History Podcasts

What are the factors that caused the new world civilizations to be less technologically advanced than the old world?

What are the factors that caused the new world civilizations to be less technologically advanced than the old world?

Assuming they started at the same point (maybe the split of the continents or the migration of what became the first "Native Americans" to the American continent), why did the Old World end up developing faster? When the first conquistadors set foot in the New World, it's clear that the old world had developed technologically (for example militarily) better than the New World.


According to Jared Diamond's Guns, Germs and Steel, one of the first steps from a hunter-gatherer society towards civilization is agriculture. While agricultural societies appeared all over the world, the old world had a more suitable environment, especially with regards to the grains and large animals that lived there.

The old world had wheat, which is easy to plant, harvest and eat, while the new world had maize (corn), which is not. With regard to large domesticate-able animals, the old world had horses, sheep and cattle, while the new world just had llamas.

The old world could also trade east-west, which meant plants and animals could easily find similar climates (because of similar latitudes) over very long distances, while the new world's trade routes were primarily north-south.

Agricultural production encourages a sedentary society, which in turn leads to population growth, specialization of craft and labor, and a ruling class. Put it all together and you get more and better technology.


Depends on what you mean by advanced. If you mean in terms of metalworking, the lack of easily exploited tin deposits in the Americas means that a bronze age never took off. There was a copper-working culture surrounding the Great Lakes, and it pre-dated the chalcolithic in the old world by a few thousand years, but this lasted only as long as the accessible copper ore did.

On the other hand, the civilizations in the Americas had architecture, science, math and literature to match anything in the Old World. The Incas and their forebears were masters of textiles - they built massive suspension bridges, armor, even boats, from cotton. Along the Amazon and Mississippi cultures used massive earthworks projects and advanced horticultural knowledge to sustain huge cities. So, what happened?
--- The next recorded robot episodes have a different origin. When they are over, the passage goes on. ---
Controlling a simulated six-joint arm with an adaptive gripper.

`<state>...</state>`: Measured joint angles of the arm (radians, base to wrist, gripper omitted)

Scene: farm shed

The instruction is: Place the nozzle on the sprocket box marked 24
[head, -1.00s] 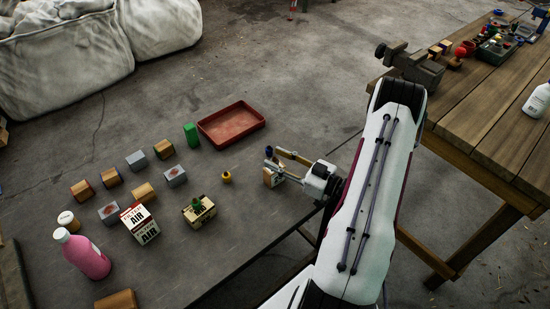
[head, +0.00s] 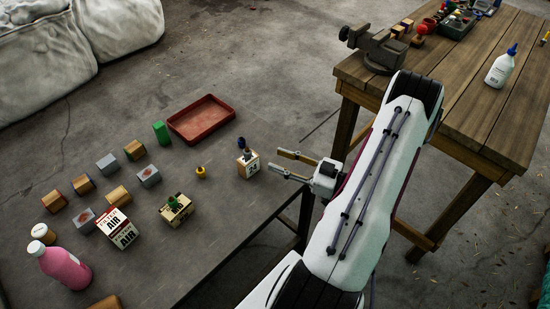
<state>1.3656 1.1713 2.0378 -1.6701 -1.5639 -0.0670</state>
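A small dark blue nozzle-like piece (head: 243,145) stands upright on top of a small box (head: 248,166) near the right edge of the grey table. The box has a pale face with a dark mark, too small to read for certain as 24, and a tan side. My gripper (head: 277,161) is open and empty just right of the box. Its two fingers point at the box, with a gap between them and it.
A small yellow piece (head: 201,172), a box with a green piece on top (head: 176,208), AIR box (head: 117,229), several blocks and a pink bottle (head: 64,268) stand left. A wooden bench (head: 490,100) stands right.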

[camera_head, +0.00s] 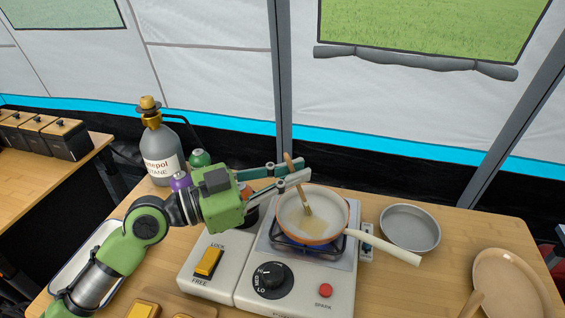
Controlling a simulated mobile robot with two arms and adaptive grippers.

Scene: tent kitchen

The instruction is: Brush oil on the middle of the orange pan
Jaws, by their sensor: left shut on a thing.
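The orange pan (337,207) sits on the burner of the portable stove, its cream handle pointing to the lower right. Its inside is pale, with a yellowish patch like oil near the middle. My left gripper (304,168) is shut on the wooden handle of a brush (306,205). The brush hangs tilted over the pan, with its bristles down at the yellowish patch; I cannot tell whether they touch the pan floor. My right gripper is not in view.
The stove (228,264) has a black dial and a red button (325,290). A grey round tin (410,228) stands right of the pan. A gas bottle (163,150) stands behind my left arm.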

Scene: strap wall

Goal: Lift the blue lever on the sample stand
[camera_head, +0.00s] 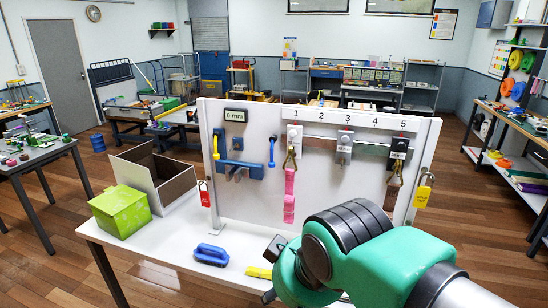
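The stand is an upright white panel (330,190) on a white table. At its left, under a small "0 mm" display (235,115), is a blue fixture (238,166). A narrow upright blue-and-yellow handle (216,146) stands at its left, and a similar one (271,152) at its right. I cannot tell which is the named lever. My teal arm with a dark wrist fills the lower right, in front of the table and well below the fixture. Small dark parts at the wrist's left may belong to my gripper (270,271); its fingers are mostly hidden.
A pink strap (289,194) hangs from the clamp under number 1. Padlocks, red (204,194) and yellow (422,193), hang at the panel's sides. A blue brush (211,255), a green box (120,211) and an open carton (153,176) are on the table (165,243).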

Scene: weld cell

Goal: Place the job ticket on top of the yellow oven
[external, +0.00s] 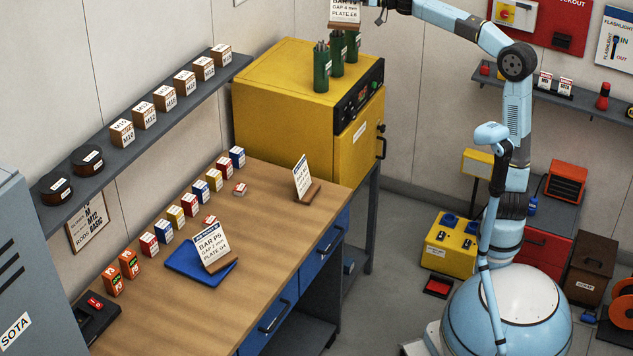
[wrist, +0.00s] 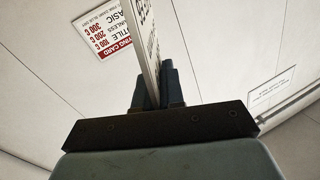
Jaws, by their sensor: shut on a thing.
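My gripper (external: 366,3) is at the top edge of the external view, shut on a white job ticket (external: 345,12) with a brown wooden foot; its upper part is cut off. Its readable lines include "GAP 4 mm". In the wrist view the ticket (wrist: 147,45) stands nearly edge-on between the dark fingers (wrist: 156,92). The yellow oven (external: 282,75) stands at the back, beyond the bench. In the external view the ticket appears above the green rod canisters (external: 321,70) on the oven's top. I cannot tell the height of the gap between ticket and oven.
The canisters stand towards the oven top's front right; its left part (external: 275,62) is clear. Two similar tickets are on the bench, one (external: 211,246) at a blue tray (external: 183,262), one (external: 302,178) near the right edge. A shelf (external: 150,135) with boxes runs along the wall.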

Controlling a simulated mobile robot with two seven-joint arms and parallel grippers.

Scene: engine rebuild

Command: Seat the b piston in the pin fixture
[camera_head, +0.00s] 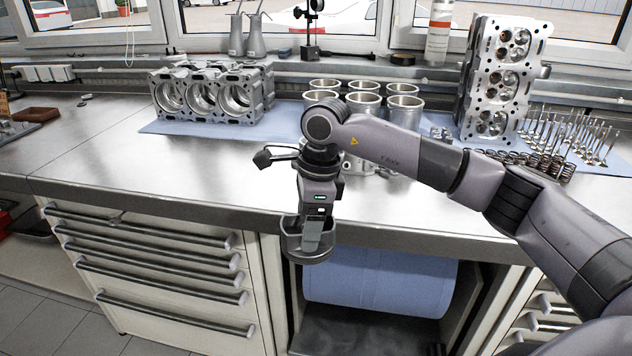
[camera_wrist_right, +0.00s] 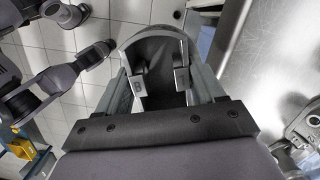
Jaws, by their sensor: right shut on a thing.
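My right gripper (camera_head: 312,232) points down in front of the bench's front edge, over the open bay. It is shut on a grey, rounded, hollow piece that looks like the piston (camera_head: 305,252). In the right wrist view its curved rim (camera_wrist_right: 150,33) shows beyond the fingers (camera_wrist_right: 160,82), which reach into its dark hollow.
A blue mat (camera_head: 165,127) bears an engine block (camera_head: 210,95). Cylinder liners (camera_head: 403,108) stand mid-bench. A cylinder head (camera_head: 500,75), springs (camera_head: 540,163) and valves (camera_head: 590,140) are at right. A blue roll (camera_head: 375,285) lies below.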

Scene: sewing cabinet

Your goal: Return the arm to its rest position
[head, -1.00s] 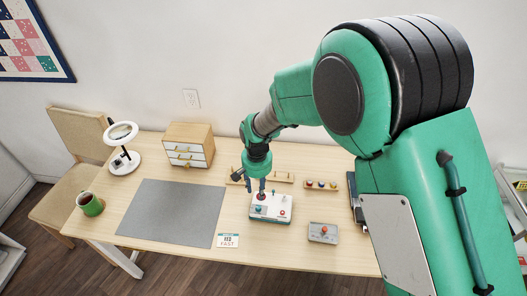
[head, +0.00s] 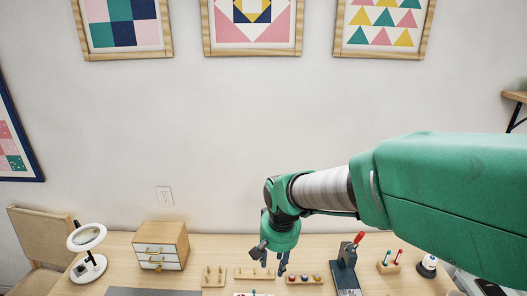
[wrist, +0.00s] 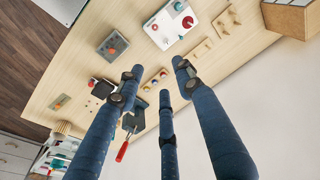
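My green arm (head: 325,187) reaches in from the right in the head view, its forearm nearly level in front of the wall. My gripper (head: 272,264) hangs downward above the back of the table. Its dark blue fingers also show in the wrist view (wrist: 159,77), spread apart with nothing between them, so it is open and empty. The white box (wrist: 170,22) with red and teal knobs stands on the table apart from the fingers. In the head view most of that box is cut off at the bottom edge.
A wooden drawer cabinet (head: 160,246) and a ring lamp (head: 88,262) stand at left. A press with a red handle (head: 345,270) stands right of the gripper. The wooden spool rack (head: 305,278) is near the fingers. A grey box (wrist: 112,46) shows in the wrist view.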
What happened was Smallpox. It wiped out close to 90% of the population of the Americas in only a few decades. The cultures in the Americas didn't have the population base to copy and improve on what the Europeans were doing - in China and India, the political situation was ripe for exploit by outside powers (and this has been a recurring theme for both civilizations going back millennia), but in the Americas, it was plague and plague alone that allowed the Europeans to take over. (The Vikings had been trying off and on for 500 years before Columbus - things Did Not Go Well for them outside of Greenland.)


The civilizations developed around the Mediterranean Sea (Egypt, Babylon, Greece, Rome, Judes) were close together, wich made it easier to share ideas and practice commerce. China, India and the Aztecs had to be developed in a relative vacuum.


Well, Africa is in the Old World, but most of sub-Saharan Africa was developed less than the Maesoamerican civilizations. Pre-Christian North-East Europe was also at the stage comparable with American cultures. Siberia and North Asia were less developed also.

That is, only the European civilization developed from Classic Antiquity had significant advantage over Mesoamerican civilizations (as well as over the rest of the Old World).


Historically, civilizations have developed best along peninsulas: mostly surrounded by water, but with one land bridge. Egypt was a peninsula (between the Nile River, Red Sea, and Mediterranean). So was Babylon (between the Tigris and Euphrates Rivers). India is one large peninsula, as was ancient China (between the Yellow and Yangtze Rivers). Greece and Rome, of course, were the classic examples.

The new world had fewer such peninsulas (in good climates). You can call Patagonia, Argentina a peninsula, but that's too cold. The Panama Canal has made Mexico/Central America a "peninsula," but one that's too hot.

The WHOLE purpose of the Erie Canal was to turn the Eastern United States into a "peninsula (by connecting the Great Lakes, Atlantic Ocean and Gulf of Mexico), which is one reason why that country prospered, beginning in the nineteenth century.